There were a couple of clear takeaways from the discussion. One was a reluctance to involve the police in the enforcement process. The other was that this was, in essence, a short-term measure—a “band-aid,” in a sense. There was also a clear divergence between the tentative law enforcement presence favored by councilor Brock, and a softer approach favored by councilor Brown.
“I do think we’ve been marketing this as a short-term solution, that can quickly tackle these problems,” said councilor Kumar. She also advocated for removing the police from enforcement, describing it as both weak and poor messaging with respect to avoiding criminalization.
Brock was insistent about keeping a law enforcement component, citing the experience of the Gorge Rangers in policing Six Mile Creek, and describing how they were often threatened and needed to have police support.
“There is a role for law enforcement,” she said. “I think it would be an error to take it out of the policy.
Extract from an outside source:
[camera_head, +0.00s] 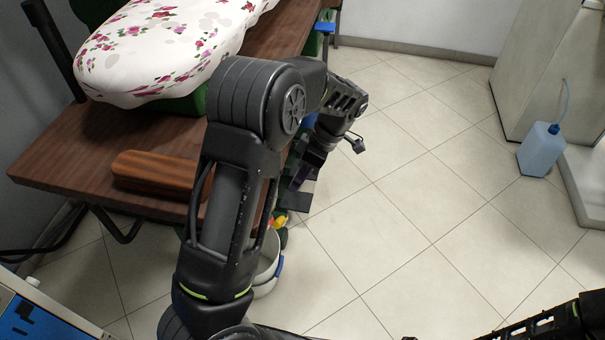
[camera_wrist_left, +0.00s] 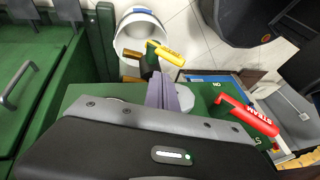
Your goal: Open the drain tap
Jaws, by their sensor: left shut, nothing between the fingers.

I think there could be more context […] but it should be included to delineate the very true reality that there are individuals who will not comply without law enforcement present.”
Mayor Laura Lewis, who made a late appearance to the meeting, stressed that this is a one-year pilot program, outreach workers will be hired and trained to engage with the unhoused community, and that more affordable housing was needed long-term.
As for circulation, there was some reluctance. There was a good chance that, due to absences, quorum would not exist for a July meeting, and discussion would not pick up again until August. Director Nicholas suggested an expanded circulation for comment, and the PEDC did seem interested in putting something forward for circulation.
A vote was taken to circulate the draft policy as-is for the purpose of soliciting comment. Kumar was not keen on circulation, but Chair Gearhart was hopeful that circulation may help come up with ideas to help bridge disagreements. With that, the vote to circulate for comment passed unanimously.